### INSTRUCTIONS TO FOLLOW
Quote exactly and only this range of lines in the data below: the line that holds "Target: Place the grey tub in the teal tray" to the line that holds "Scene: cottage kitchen", both included.

[Dataset entries]

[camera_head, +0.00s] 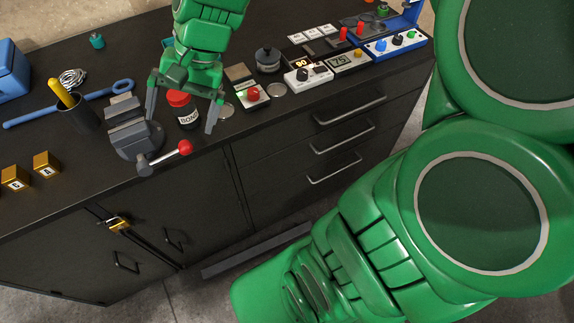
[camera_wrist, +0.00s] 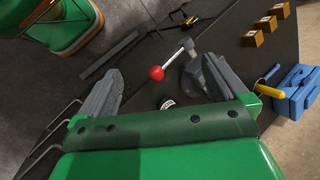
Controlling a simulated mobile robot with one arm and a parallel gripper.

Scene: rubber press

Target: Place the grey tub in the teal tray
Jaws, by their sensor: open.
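My gripper (camera_head: 181,122) is open above the bench, its fingers on either side of a dark jar with a red lid and a "BOND" label (camera_head: 187,117). I cannot tell whether they touch it. In the wrist view the open fingers (camera_wrist: 162,65) frame a red knob, and a piece of white label shows low between them. A round grey pot with a dark top (camera_head: 268,60) stands right of the gripper; I cannot tell whether it is the grey tub. A teal sliver (camera_head: 167,42) shows behind my arm, mostly hidden; it may be the teal tray.
A grey vise (camera_head: 130,130) with a red-knobbed handle (camera_head: 184,147) stands close left of the jar. A dark cup (camera_head: 80,118) holds a yellow-handled tool. Gold blocks (camera_head: 46,163) lie at the front left. Instrument boxes (camera_head: 308,75) line the right. A small teal object (camera_head: 97,41) stands at the back.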

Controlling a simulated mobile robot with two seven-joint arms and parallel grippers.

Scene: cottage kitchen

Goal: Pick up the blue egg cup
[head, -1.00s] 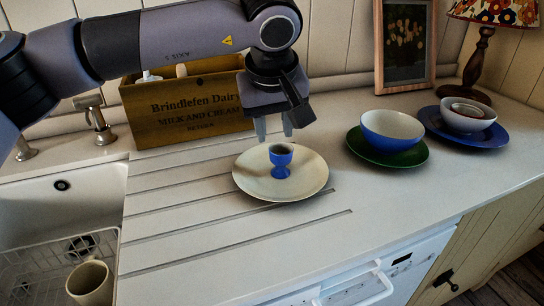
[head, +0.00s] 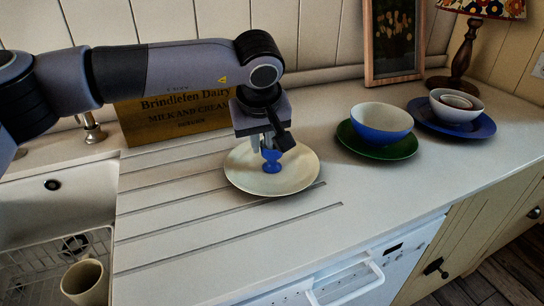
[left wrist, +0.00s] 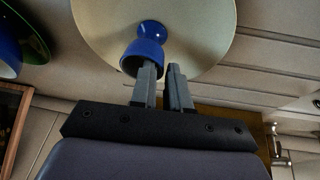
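The blue egg cup (head: 272,164) stands upright on a cream plate (head: 300,181) on the counter. In the left wrist view the cup (left wrist: 150,34) shows its open rim towards my fingers. My left gripper (head: 265,146) points down at the cup's rim. In the left wrist view the left gripper (left wrist: 162,72) has a narrow gap between its fingers. One fingertip overlaps the cup's mouth, and the other is just beside the rim. I cannot tell whether either touches the cup. My right gripper is not in view.
A wooden dairy crate (head: 178,122) stands behind the plate. To the right are a blue bowl (head: 382,118) on a green plate (head: 352,145) and nested bowls (head: 455,106) on a blue plate (head: 488,127). The sink with a mug (head: 84,283) is at left. The front counter is clear.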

### TASK ANSWER
Target: Place the grey tub in the teal tray
Jaws, by their sensor: open.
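My gripper (camera_head: 181,122) is open above the bench, its fingers on either side of a dark jar with a red lid and a "BOND" label (camera_head: 187,117). I cannot tell whether they touch it. In the wrist view the open fingers (camera_wrist: 162,65) frame a red knob, and a piece of white label shows low between them. A round grey pot with a dark top (camera_head: 268,60) stands right of the gripper; I cannot tell whether it is the grey tub. A teal sliver (camera_head: 167,42) shows behind my arm, mostly hidden; it may be the teal tray.
A grey vise (camera_head: 130,130) with a red-knobbed handle (camera_head: 184,147) stands close left of the jar. A dark cup (camera_head: 80,118) holds a yellow-handled tool. Gold blocks (camera_head: 46,163) lie at the front left. Instrument boxes (camera_head: 308,75) line the right. A small teal object (camera_head: 97,41) stands at the back.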

Controlling a simulated mobile robot with two seven-joint arms and parallel grippers.

Scene: cottage kitchen

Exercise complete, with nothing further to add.